:: Problem statement ::
All entries below need to be written out exactly, but without their pictures.

:: Records provided ::
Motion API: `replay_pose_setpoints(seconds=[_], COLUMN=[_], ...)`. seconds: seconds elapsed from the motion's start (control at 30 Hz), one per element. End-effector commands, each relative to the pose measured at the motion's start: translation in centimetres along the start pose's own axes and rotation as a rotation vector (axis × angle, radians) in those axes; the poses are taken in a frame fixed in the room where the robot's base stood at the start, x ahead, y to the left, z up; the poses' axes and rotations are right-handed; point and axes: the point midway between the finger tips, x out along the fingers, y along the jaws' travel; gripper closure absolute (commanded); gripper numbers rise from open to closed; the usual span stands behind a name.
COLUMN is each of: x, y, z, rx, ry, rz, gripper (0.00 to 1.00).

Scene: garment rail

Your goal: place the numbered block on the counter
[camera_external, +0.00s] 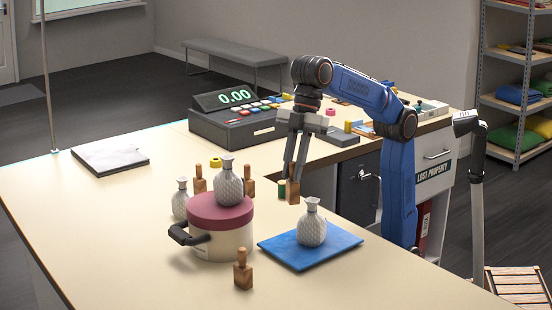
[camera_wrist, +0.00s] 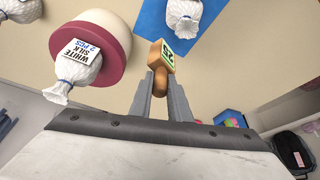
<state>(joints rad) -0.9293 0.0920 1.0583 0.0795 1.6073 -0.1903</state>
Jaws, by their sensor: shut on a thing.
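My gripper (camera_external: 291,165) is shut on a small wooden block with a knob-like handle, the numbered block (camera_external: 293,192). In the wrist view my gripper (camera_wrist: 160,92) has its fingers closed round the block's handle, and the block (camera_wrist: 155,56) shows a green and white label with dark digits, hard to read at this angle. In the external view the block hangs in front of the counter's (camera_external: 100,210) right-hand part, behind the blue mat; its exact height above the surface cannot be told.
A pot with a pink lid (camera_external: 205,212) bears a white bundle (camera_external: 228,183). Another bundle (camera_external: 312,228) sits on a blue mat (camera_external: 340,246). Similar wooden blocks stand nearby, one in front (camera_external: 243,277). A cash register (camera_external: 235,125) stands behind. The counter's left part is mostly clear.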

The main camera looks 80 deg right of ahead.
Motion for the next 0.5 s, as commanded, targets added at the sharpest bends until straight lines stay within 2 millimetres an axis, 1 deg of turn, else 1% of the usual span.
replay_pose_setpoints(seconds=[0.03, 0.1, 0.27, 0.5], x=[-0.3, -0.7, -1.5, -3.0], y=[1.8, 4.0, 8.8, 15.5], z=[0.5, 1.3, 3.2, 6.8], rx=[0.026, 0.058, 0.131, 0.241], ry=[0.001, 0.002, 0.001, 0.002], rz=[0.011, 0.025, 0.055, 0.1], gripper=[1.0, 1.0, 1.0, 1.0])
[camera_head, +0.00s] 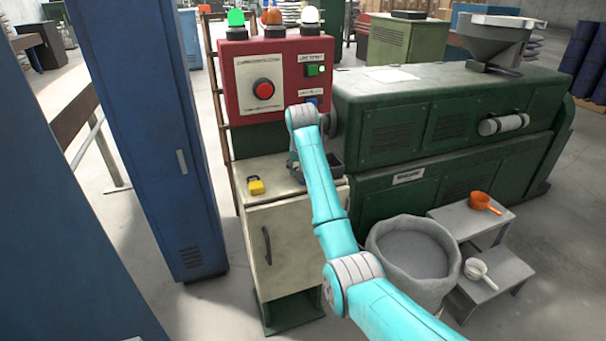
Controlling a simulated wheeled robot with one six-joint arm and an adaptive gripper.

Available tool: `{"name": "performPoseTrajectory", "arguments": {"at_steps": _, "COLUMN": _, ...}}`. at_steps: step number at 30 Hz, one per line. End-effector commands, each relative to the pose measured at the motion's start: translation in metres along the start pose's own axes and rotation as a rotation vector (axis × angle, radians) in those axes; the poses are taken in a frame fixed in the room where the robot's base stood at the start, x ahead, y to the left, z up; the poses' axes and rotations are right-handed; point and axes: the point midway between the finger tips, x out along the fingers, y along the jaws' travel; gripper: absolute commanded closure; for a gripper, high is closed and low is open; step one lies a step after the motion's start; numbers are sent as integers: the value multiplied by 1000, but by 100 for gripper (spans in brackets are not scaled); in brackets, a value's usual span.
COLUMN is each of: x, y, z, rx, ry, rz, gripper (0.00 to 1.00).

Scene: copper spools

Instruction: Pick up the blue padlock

:: Task output ::
Motion API: `replay_pose_setpoints(seconds=[_], COLUMN=[_], ...)`. seconds: seconds elapsed from the motion's start (control at 30 Hz), one per element. End-effector commands, each relative to the pose measured at the motion's start: translation in centimetres along the start pose's own axes and rotation as a rotation vector (axis × angle, radians) in those axes; the poses are taken in a frame fixed in the room where the robot's base stood at the start, x ahead, y to the left, z up; the poses' axes and rotations are right-handed; point and axes: the point midway between the finger tips, x out along the fingers, y along the jaws' travel; gripper closure absolute (commanded); gripper numbers rise from open to closed; the usual span stands behind a name.
COLUMN is each of: x, y, z, rx, ry, rz, gripper (0.00 to 1.00).

Scene: garment rail

Your goal: place the numbered block on the counter
[camera_external, +0.00s] 
[camera_wrist, +0.00s] 
<state>(joints rad) -0.9293 0.0920 1.0583 0.0795 1.6073 -0.1903</state>
Jaws, by their sensor: shut on a thing.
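My gripper (camera_external: 291,165) is shut on a small wooden block with a knob-like handle, the numbered block (camera_external: 293,192). In the wrist view my gripper (camera_wrist: 160,92) has its fingers closed round the block's handle, and the block (camera_wrist: 155,56) shows a green and white label with dark digits, hard to read at this angle. In the external view the block hangs in front of the counter's (camera_external: 100,210) right-hand part, behind the blue mat; its exact height above the surface cannot be told.
A pot with a pink lid (camera_external: 205,212) bears a white bundle (camera_external: 228,183). Another bundle (camera_external: 312,228) sits on a blue mat (camera_external: 340,246). Similar wooden blocks stand nearby, one in front (camera_external: 243,277). A cash register (camera_external: 235,125) stands behind. The counter's left part is mostly clear.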

The main camera looks 80 deg right of ahead.
Motion for the next 0.5 s, as commanded, targets added at the sharpest bends until straight lines stay within 2 millimetres an axis, 1 deg of turn, else 1% of the usual span.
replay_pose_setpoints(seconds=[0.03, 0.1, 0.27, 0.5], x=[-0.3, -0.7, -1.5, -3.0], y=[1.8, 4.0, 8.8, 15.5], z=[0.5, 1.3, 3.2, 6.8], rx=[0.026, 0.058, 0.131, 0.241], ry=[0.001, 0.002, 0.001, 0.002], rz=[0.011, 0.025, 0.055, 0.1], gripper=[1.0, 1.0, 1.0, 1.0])
[camera_head, +0.00s] 
Controlling a simulated wheeled robot with one six-joint arm and an adaptive gripper.

Available tool: `{"name": "performPoseTrajectory", "arguments": {"at_steps": _, "COLUMN": _, ...}}`. at_steps: step number at 30 Hz, one per line. End-effector commands, each relative to the pose measured at the motion's start: translation in metres along the start pose's own axes and rotation as a rotation vector (axis × angle, radians) in those axes; the poses are taken in a frame fixed in the room where the robot's base stood at the start, x ahead, y to the left, z up; the poses' axes and rotations are right-handed; point and axes: the point midway between the finger tips, x out along the fingers, y along the jaws' travel; gripper: absolute commanded closure; for a gripper, high is closed and low is open; step one lies a step after the motion's start; numbers are sent as integers: the value multiplied by 1000, but by 100 for gripper (spans in brackets are not scaled); in brackets, a value's usual span.
COLUMN is each of: x, y, z, rx, ry, rz, gripper (0.00 to 1.00).

Scene: copper spools

Instruction: Pick up the blue padlock

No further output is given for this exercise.